● **EXERCISE AIM**
Pull out every line from the line containing "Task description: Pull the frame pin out" through the end of the material, both ends included, and reproduce it exactly. Keep pictures out.

● **DATA EXTRACT**
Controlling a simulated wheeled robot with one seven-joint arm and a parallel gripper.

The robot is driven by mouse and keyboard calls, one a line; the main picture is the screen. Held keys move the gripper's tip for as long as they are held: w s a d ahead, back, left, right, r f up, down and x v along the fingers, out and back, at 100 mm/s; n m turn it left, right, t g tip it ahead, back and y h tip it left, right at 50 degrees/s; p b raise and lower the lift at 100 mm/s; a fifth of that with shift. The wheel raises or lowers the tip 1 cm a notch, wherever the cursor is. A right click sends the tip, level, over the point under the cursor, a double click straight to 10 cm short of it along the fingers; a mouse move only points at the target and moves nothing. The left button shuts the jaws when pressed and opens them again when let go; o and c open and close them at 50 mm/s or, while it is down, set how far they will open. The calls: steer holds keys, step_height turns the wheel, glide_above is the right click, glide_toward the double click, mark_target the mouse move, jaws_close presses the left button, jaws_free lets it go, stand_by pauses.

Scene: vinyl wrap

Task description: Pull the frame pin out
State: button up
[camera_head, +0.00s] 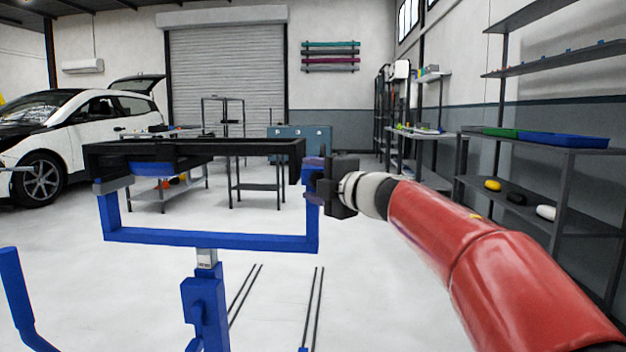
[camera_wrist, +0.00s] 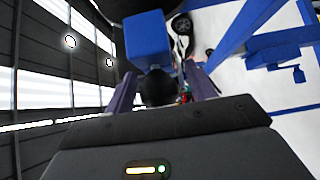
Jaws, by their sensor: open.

● **COMPLETED TASK**
Task description: Pull the frame pin out
State: button up
[camera_head, +0.00s] 
[camera_wrist, +0.00s] 
Jaws, by their sensor: open.

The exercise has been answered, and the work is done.